We’ve got about two minutes left. But let’s also talk about the issue of austerity. Obviously Italians don’t want that, we are seeing the same thing in Greece, there are elements in France who are quoted they don’t want austerity measures there. Austerity overall in Europe is apparently the way to go many think, but the tax payers say “no”. Will this also be a major issue for the Italian Government whenever it is formed?

Yes. And I think the problem is that austerity in Europe is largely being carried out the wrong way. So first of all, there hasn’t been a single west-European government that has cut spending, since it began on an austerity program. That’s simply is not true, it hasn’t happened. Most austerity plans have been tax increases. And in fact, the only European countries that engaged in true austerity – tax, cuts and cuts in spending - have been the Baltic countries. And they have underwent one year of significant economic pain but now they are outperforming all the other European countries.

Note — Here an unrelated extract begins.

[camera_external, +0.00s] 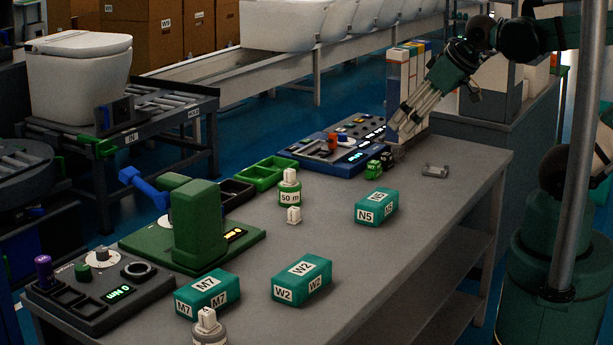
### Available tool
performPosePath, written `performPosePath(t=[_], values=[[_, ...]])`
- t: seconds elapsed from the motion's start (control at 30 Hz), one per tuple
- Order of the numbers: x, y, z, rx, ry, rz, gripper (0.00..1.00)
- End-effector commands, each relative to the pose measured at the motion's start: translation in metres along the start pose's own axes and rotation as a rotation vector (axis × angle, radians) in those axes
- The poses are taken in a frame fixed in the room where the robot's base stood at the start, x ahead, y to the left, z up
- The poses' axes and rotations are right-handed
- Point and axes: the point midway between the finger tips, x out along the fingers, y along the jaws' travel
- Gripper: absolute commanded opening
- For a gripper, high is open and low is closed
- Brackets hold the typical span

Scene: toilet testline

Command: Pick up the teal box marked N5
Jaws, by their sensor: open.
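The teal box marked N5 (376,207) sits on the grey table, right of the middle, with white labels on its top and sides. My gripper (393,140) hangs over the far right part of the table, beyond the N5 box and apart from it. It is open and points down to the left. Its fingertips are small and dark here, and I see nothing held between them.
Teal boxes marked W2 (302,279) and M7 (208,294) sit nearer on the table (400,270). A labelled bottle (289,190) and white block (293,215) stand left of N5. Small green pieces (374,170) and a grey bracket (435,171) lie behind it.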

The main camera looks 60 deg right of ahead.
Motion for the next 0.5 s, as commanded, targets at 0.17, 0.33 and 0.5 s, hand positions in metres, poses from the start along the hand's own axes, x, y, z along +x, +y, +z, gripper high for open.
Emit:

So, I think that austerity has been unpopular in Europe because it has been the wrong kind of austerity. It is austerity for the private sector that is undergoing a recession from a fall in demand, while the public sector continues to get bigger. And until the public sector begins to share that austerity with the private sector and growth resumes, then the wrong kind of austerity will continue to be deeply unpopular in Europe.

Well, although the Five Star Party has a comic as its head, there are really no jokes about this at all.

No, my Italian friends do not find this very funny.

Yes, it is a very serious situation, when you are facing such economic issues and there is no government that can do anything. So, it is going to be interesting in the next few days and few weeks to see how the Italian voters sort this one out. Matthew Melchiorre - Warren T. Brookes Journalism Fellow at the Competitive Enterprise Institute in DC. Thanks for joining us.